• [Task] Reproduce exactly the lines below, starting with the line that contains "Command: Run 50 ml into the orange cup" and ending with the last line of the records, both included, and nothing else.

• [Records provided]
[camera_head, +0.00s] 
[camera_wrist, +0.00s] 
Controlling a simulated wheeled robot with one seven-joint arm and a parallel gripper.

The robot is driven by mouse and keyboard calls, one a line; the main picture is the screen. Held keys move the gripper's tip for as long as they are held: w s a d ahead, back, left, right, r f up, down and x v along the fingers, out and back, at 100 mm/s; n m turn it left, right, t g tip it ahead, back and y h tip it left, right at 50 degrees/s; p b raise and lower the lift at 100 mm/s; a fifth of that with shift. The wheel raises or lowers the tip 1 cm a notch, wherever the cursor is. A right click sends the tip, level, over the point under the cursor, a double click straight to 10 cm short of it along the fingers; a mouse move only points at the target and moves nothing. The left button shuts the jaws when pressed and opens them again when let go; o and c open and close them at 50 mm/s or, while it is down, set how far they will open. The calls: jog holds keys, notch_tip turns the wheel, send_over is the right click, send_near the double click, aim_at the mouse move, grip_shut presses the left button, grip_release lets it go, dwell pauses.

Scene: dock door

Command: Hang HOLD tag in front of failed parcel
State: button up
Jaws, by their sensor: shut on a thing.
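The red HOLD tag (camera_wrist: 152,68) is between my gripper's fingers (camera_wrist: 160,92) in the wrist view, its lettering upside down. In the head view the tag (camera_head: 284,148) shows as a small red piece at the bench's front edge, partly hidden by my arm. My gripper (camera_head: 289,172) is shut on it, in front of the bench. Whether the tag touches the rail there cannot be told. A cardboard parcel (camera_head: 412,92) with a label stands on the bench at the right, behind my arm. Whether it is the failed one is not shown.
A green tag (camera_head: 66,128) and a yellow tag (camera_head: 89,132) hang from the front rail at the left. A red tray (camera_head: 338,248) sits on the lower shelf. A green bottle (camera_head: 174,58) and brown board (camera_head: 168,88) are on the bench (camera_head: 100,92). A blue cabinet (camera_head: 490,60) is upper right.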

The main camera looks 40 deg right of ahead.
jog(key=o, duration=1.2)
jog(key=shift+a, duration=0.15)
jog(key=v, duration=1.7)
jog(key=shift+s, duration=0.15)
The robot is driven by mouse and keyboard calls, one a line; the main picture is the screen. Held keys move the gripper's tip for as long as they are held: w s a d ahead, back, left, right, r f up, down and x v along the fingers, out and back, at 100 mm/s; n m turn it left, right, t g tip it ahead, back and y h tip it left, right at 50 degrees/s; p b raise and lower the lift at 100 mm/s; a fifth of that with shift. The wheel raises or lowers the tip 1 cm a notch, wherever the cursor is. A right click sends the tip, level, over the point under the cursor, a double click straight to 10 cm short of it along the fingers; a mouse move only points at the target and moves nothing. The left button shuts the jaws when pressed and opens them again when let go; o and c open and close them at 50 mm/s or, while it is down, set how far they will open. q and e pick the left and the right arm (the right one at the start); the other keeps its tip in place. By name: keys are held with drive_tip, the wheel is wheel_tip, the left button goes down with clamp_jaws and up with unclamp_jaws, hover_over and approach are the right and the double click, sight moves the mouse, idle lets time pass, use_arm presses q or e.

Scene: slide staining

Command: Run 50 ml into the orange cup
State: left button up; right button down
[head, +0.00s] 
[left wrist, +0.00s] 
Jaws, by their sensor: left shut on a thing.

• [Task solution]
Command: Run 50 ml into the orange cup
State: left button up; right button down
[head, +0.00s] 
[left wrist, +0.00s] 
Jaws, by their sensor: left shut on a thing.

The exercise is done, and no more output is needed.